La prueba de que la voz trasciende la palabra humana y remite a un origen de mundo se revela en el cuento “Habla Kishé”, donde el que “habla” en primera persona es un guanaco, jefe de la manada. El animal también cuenta su historia y sin embargo afirma que “nuestra voz no es para sus oídos” —es decir, para los oídos de los hombres. Su verdadero nombre es secreto y su lengua es otra, pero condesciende a la humana para dar testimonio del modo en el cual esa especie belicosa, endeble y mortal multiplica la destrucción. “El hecho es que somos eternos —dice Kishé—. El tiempo no ha sido creado para nuestra raza.” Su relato se ofrece a la belleza terrestre, a la celebración de los dones de la naturaleza como la persistencia de un ser no historizado. El habla del animal no remite en este caso a la fábula, donde los animales parlotean para moralizar, ni a narraciones como las de Kipling o las de Orwell, que aluden a lo humano por medio de un desplazamiento o una alegoría.
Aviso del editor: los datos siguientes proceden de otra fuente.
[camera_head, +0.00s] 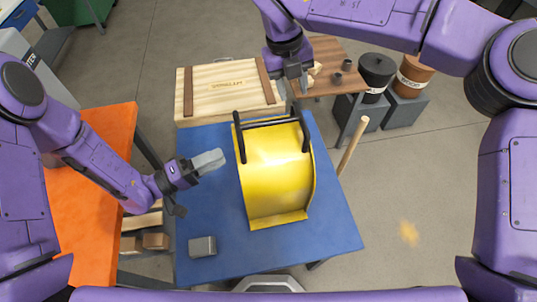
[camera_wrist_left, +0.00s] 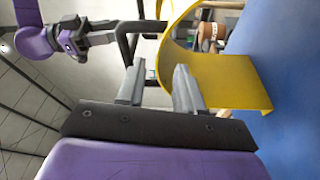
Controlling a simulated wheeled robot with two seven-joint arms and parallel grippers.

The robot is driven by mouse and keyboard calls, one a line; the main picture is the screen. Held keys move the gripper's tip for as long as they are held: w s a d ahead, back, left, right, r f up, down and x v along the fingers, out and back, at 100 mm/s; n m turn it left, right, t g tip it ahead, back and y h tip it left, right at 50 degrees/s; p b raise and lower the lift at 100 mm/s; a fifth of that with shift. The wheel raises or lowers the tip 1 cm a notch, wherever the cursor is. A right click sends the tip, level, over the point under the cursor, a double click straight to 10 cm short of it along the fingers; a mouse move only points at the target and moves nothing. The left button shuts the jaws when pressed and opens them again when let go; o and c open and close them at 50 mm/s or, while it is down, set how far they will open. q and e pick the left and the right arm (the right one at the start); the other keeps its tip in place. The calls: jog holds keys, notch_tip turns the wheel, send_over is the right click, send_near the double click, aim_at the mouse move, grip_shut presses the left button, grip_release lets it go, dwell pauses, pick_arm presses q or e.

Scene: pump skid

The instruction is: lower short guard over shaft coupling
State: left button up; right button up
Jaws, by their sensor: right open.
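The yellow curved guard (camera_head: 273,173) stands on the blue table (camera_head: 335,225), with its flange toward me. Black bar handles (camera_head: 240,138) rise at its far end. In the left wrist view the guard (camera_wrist_left: 228,80) shows edge-on beyond my fingers. My left gripper (camera_head: 210,161) is left of the guard, apart from it; its two fingers show spread and empty in the left wrist view (camera_wrist_left: 158,90). My right gripper (camera_head: 293,88) is open above the guard's far end, near the handles; it also shows in the left wrist view (camera_wrist_left: 76,44). I see no shaft coupling.
A small grey block (camera_head: 202,247) lies at the table's near left. A wooden crate (camera_head: 228,90) stands behind the table. An orange table (camera_head: 75,195) is at the left. A wooden pole (camera_head: 351,147) stands at the right; barrels (camera_head: 376,75) are farther back. The right floor is clear.

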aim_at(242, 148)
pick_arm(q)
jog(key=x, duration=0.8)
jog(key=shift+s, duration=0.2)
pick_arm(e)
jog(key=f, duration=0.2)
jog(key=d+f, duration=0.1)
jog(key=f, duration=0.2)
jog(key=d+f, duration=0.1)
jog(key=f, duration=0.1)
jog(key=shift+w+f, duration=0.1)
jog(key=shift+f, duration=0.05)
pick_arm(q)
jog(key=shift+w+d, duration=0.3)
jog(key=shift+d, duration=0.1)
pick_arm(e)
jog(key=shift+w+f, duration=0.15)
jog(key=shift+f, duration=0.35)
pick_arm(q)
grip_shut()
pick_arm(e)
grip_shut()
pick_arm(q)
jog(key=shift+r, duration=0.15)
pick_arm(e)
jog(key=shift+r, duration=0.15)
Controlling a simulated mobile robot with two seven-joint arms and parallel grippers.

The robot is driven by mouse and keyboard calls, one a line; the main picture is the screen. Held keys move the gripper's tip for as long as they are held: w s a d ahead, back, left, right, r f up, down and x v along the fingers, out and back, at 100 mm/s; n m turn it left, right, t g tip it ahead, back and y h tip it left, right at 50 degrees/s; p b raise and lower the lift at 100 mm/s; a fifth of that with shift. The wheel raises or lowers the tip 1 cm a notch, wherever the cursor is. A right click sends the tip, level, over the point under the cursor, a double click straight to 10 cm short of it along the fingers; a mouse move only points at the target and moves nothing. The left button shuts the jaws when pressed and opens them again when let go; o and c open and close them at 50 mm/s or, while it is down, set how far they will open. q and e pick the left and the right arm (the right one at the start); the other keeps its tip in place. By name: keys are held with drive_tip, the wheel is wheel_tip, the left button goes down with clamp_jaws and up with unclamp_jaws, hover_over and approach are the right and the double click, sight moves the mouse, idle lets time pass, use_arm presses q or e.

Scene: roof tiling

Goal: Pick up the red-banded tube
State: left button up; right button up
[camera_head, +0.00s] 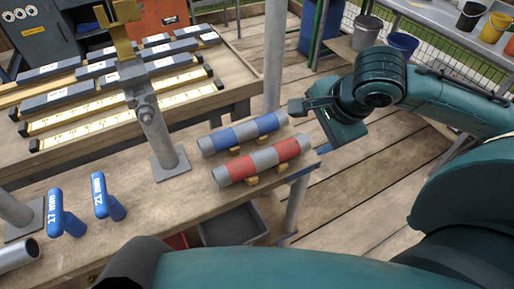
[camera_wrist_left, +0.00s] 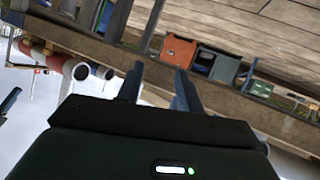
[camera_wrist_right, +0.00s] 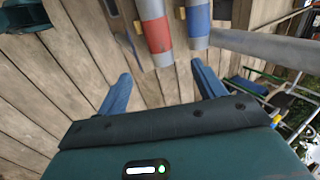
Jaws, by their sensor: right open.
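The red-banded tube (camera_head: 262,159), grey with two red bands, lies on small wooden cradles near the bench's right end. A blue-banded tube (camera_head: 243,132) lies parallel behind it. My right gripper (camera_head: 308,128) is open and empty, just right of the tubes' right ends and apart from them. In the right wrist view, the red-banded tube (camera_wrist_right: 155,32) points towards the gap between the open fingers (camera_wrist_right: 162,88), beyond the fingertips. My left gripper (camera_wrist_left: 158,84) shows in its wrist view with its fingers apart and nothing between them. It is not clearly visible in the head view.
The wooden bench (camera_head: 140,215) also bears a metal post (camera_head: 157,130) and two blue-handled tools (camera_head: 108,197). A rack of dark and yellow strips (camera_head: 120,105) stands behind. A grey bin (camera_head: 232,226) sits below the bench. Wooden floor right of the bench is open.

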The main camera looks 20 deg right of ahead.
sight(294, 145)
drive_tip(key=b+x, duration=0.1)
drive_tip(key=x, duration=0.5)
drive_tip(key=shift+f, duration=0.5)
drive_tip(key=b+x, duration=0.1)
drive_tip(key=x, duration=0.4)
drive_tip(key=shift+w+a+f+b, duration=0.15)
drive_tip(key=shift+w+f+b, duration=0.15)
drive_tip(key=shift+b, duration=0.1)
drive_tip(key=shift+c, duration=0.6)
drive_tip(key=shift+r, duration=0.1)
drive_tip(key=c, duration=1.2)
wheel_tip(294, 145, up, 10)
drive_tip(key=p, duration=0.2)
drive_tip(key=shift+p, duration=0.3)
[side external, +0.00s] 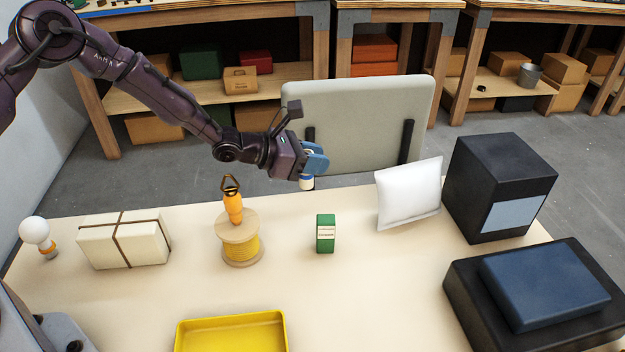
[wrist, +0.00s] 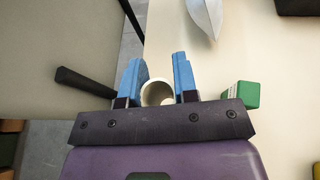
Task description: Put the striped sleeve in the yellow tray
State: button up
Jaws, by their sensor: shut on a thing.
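My gripper (side external: 314,163) is shut on the striped sleeve (side external: 307,182), a short white tube with a blue band low on it. It holds the sleeve roughly upright near the table's far edge, apparently raised. In the wrist view the sleeve (wrist: 157,84) shows as a pale open ring between my gripper's blue fingers (wrist: 159,72). The yellow tray (side external: 232,335) lies at the near edge of the side external view, cut off by the frame. Its visible floor is bare.
A green box (side external: 326,234) stands on the table near my gripper. Left are a spool of yellow cord (side external: 241,247) with an orange tool, a strapped white parcel (side external: 124,240) and a bulb (side external: 35,231). Right are a white pouch (side external: 409,193) and black boxes (side external: 497,186). A chair stands behind.

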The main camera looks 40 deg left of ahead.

Al situar el lenguaje en el imposible habla de los animales, Iparraguirre afirma esa experiencia primordial que el cuento refiere y la palabra actualiza.
El espacio de la alteridad
El habla abre así el espacio de la alteridad, esa zona de lo maravilloso o lo áureo que en los cuentos de Iparraguirre se preserva como una comarca mágica en el corazón luminoso de lo real, donde lo que verdaderamente habla suele ser la naturaleza en el momento propicio en que es proferida. Ese espacio corresponde no sólo a aquello que venimos identificando como la experiencia originaria del lenguaje, o la infancia de lo humano, sino como un ámbito que se une a cierta inocencia, no entendida como ingenuidad manifiesta o imperio de la bondad (aunque puedan contemplarlo). La literatura, que se complace a menudo en explorar la locura, la extravagancia, la perversidad, la alquimia de las pasiones, difícilmente hallará tantos personajes dominados por su inocencia como en los cuentos de Sylvia Iparraguirre. Una inocencia radical, identitaria y alerta o, como señalamos al comienzo, una inocencia con algo de primitivo y de iniciático: el soldado, los indios —el toba, los yámanas, los tehuelches, Hashé y Orukuk—, los niños —Ana, Fresia, Federico, Miguel, Luciano, Dylan, Ramón, Lila—, la abuela, el viking y Zoe, Galvano, Brenda, Mary y la mujer tehuelche, el viejo Dawson, Joaquín y Valentina, el capitán Klosterboster y Gertrude.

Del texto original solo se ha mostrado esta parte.